STATED PROBLEM — The entries below are to be written out again without alteration.

AVAILABLE DATA —
>>>>
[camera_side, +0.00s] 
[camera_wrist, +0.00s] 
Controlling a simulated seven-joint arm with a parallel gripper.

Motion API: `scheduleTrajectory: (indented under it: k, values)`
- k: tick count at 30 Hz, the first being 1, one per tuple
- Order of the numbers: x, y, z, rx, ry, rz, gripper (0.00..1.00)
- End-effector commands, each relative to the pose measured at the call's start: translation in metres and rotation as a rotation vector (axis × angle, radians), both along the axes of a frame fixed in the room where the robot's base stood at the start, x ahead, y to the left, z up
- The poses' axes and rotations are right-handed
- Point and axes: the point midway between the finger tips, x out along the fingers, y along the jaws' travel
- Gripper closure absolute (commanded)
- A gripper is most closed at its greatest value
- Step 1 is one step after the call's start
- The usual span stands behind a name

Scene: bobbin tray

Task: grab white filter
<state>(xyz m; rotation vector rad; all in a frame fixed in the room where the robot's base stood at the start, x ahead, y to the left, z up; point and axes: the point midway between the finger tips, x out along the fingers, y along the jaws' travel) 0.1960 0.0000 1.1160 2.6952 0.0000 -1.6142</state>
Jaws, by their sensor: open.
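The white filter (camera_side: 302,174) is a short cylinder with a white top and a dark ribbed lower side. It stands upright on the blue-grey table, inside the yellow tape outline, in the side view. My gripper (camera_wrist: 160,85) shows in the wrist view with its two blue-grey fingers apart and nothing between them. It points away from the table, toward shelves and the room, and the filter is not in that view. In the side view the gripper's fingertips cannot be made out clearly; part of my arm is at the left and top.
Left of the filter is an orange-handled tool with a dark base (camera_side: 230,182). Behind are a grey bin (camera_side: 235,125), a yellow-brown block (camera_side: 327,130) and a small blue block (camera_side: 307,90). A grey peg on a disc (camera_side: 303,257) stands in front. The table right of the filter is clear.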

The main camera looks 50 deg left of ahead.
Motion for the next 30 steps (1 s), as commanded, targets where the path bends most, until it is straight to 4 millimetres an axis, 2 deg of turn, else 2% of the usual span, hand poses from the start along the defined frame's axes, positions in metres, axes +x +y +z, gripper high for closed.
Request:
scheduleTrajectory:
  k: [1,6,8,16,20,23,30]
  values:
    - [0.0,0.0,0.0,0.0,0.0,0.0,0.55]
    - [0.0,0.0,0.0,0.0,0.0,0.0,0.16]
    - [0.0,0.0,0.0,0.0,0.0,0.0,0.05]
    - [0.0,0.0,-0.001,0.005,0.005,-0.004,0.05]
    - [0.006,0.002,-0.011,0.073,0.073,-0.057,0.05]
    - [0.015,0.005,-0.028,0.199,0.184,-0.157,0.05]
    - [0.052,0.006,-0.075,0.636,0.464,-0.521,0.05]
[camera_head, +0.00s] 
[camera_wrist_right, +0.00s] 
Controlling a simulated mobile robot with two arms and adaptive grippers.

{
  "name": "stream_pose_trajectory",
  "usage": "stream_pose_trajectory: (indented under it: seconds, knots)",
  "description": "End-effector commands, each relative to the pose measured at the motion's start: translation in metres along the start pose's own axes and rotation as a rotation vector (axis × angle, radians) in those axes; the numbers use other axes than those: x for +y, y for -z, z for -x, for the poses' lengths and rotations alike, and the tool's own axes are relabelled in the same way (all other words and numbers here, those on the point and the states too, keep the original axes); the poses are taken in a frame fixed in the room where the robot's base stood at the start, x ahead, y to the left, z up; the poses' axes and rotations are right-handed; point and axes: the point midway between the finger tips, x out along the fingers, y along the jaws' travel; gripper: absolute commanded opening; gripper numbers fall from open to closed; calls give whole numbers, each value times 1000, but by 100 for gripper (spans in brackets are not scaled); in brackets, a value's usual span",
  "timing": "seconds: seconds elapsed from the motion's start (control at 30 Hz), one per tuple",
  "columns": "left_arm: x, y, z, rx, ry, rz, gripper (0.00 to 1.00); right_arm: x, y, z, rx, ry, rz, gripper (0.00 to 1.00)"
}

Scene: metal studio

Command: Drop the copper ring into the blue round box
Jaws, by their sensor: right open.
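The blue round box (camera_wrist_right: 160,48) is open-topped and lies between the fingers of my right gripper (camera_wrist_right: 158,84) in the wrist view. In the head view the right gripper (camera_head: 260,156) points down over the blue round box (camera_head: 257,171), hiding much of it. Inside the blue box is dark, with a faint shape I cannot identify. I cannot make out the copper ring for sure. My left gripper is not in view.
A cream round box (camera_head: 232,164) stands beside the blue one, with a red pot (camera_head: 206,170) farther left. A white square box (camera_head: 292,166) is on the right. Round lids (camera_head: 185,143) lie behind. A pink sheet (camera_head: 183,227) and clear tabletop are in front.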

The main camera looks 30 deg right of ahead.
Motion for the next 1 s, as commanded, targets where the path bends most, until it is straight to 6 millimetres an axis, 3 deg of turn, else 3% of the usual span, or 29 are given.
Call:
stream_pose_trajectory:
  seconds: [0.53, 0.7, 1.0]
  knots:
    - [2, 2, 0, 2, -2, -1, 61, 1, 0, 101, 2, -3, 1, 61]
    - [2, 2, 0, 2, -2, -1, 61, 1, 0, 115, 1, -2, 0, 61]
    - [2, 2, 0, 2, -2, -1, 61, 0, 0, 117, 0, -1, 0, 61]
<<<<
ANSWER —
[camera_side, +0.00s] 
[camera_wrist, +0.00s] 
Controlling a simulated seven-joint arm with a parallel gripper.

Motion API: `scheduleTrajectory: (indented under it: k, values)`
- k: tick count at 30 Hz, the first being 1, one per tuple
- Order of the numbers: x, y, z, rx, ry, rz, gripper (0.00..1.00)
- End-effector commands, each relative to the pose measured at the call's start: translation in metres and rotation as a rotation vector (axis × angle, radians), both along the axes of a frame fixed in the room where the robot's base stood at the start, x ahead, y to the left, z up
- The poses' axes and rotations are right-handed
- Point and axes: the point midway between the finger tips, x out along the fingers, y along the jaws' travel
- Gripper closure absolute (commanded)
- A gripper is most closed at its greatest value
- Step 1 is one step after the call's start
- The usual span stands behind a name

Scene: bobbin tray

Task: grab white filter
<state>(xyz m; rotation vector rad; all in a frame fixed in the room where the robot's base stood at the start, x ahead, y to the left, z up; point and axes: the point midway between the finger tips, x out along the fingers, y along the jaws' travel) 0.1960 0.0000 1.1160 2.6952 0.0000 -1.6142</state>
Jaws, by their sensor: open.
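The white filter (camera_side: 302,174) is a short cylinder with a white top and a dark ribbed lower side. It stands upright on the blue-grey table, inside the yellow tape outline, in the side view. My gripper (camera_wrist: 160,85) shows in the wrist view with its two blue-grey fingers apart and nothing between them. It points away from the table, toward shelves and the room, and the filter is not in that view. In the side view the gripper's fingertips cannot be made out clearly; part of my arm is at the left and top.
Left of the filter is an orange-handled tool with a dark base (camera_side: 230,182). Behind are a grey bin (camera_side: 235,125), a yellow-brown block (camera_side: 327,130) and a small blue block (camera_side: 307,90). A grey peg on a disc (camera_side: 303,257) stands in front. The table right of the filter is clear.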

The main camera looks 50 deg left of ahead.
Motion for the next 30 steps (1 s), as commanded, targets where the path bends most, until it is straight to 4 millimetres an axis, 2 deg of turn, else 2% of the usual span, hand poses from the start along the defined frame's axes, positions in metres, axes +x +y +z, gripper high for closed.
Request:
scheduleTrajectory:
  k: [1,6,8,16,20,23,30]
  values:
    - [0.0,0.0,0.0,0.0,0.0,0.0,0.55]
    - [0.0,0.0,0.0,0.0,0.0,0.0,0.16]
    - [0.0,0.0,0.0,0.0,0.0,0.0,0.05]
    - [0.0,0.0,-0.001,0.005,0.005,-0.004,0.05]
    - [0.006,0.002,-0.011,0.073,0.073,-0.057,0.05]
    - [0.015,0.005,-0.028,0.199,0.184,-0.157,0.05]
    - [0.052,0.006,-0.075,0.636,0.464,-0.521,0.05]
[camera_head, +0.00s] 
[camera_wrist_right, +0.00s] 
Controlling a simulated mobile robot with two arms and adaptive grippers.

{
  "name": "stream_pose_trajectory",
  "usage": "stream_pose_trajectory: (indented under it: seconds, knots)",
  "description": "End-effector commands, each relative to the pose measured at the motion's start: translation in metres along the start pose's own axes and rotation as a rotation vector (axis × angle, radians) in those axes; the numbers use other axes than those: x for +y, y for -z, z for -x, for the poses' lengths and rotations alike, and the tool's own axes are relabelled in the same way (all other words and numbers here, those on the point and the states too, keep the original axes); the poses are taken in a frame fixed in the room where the robot's base stood at the start, x ahead, y to the left, z up; the poses' axes and rotations are right-handed; point and axes: the point midway between the finger tips, x out along the fingers, y along the jaws' travel; gripper: absolute commanded opening; gripper numbers fall from open to closed; calls give whole numbers, each value times 1000, but by 100 for gripper (spans in brackets are not scaled); in brackets, a value's usual span",
  "timing": "seconds: seconds elapsed from the motion's start (control at 30 Hz), one per tuple",
  "columns": "left_arm: x, y, z, rx, ry, rz, gripper (0.00 to 1.00); right_arm: x, y, z, rx, ry, rz, gripper (0.00 to 1.00)"
}

Scene: metal studio

Command: Drop the copper ring into the blue round box
Jaws, by their sensor: right open.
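The blue round box (camera_wrist_right: 160,48) is open-topped and lies between the fingers of my right gripper (camera_wrist_right: 158,84) in the wrist view. In the head view the right gripper (camera_head: 260,156) points down over the blue round box (camera_head: 257,171), hiding much of it. Inside the blue box is dark, with a faint shape I cannot identify. I cannot make out the copper ring for sure. My left gripper is not in view.
A cream round box (camera_head: 232,164) stands beside the blue one, with a red pot (camera_head: 206,170) farther left. A white square box (camera_head: 292,166) is on the right. Round lids (camera_head: 185,143) lie behind. A pink sheet (camera_head: 183,227) and clear tabletop are in front.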

The main camera looks 30 deg right of ahead.
Motion for the next 1 s, as commanded, targets where the path bends most, until it is straight to 6 millimetres an axis, 3 deg of turn, else 3% of the usual span, or 29 are given.
Call:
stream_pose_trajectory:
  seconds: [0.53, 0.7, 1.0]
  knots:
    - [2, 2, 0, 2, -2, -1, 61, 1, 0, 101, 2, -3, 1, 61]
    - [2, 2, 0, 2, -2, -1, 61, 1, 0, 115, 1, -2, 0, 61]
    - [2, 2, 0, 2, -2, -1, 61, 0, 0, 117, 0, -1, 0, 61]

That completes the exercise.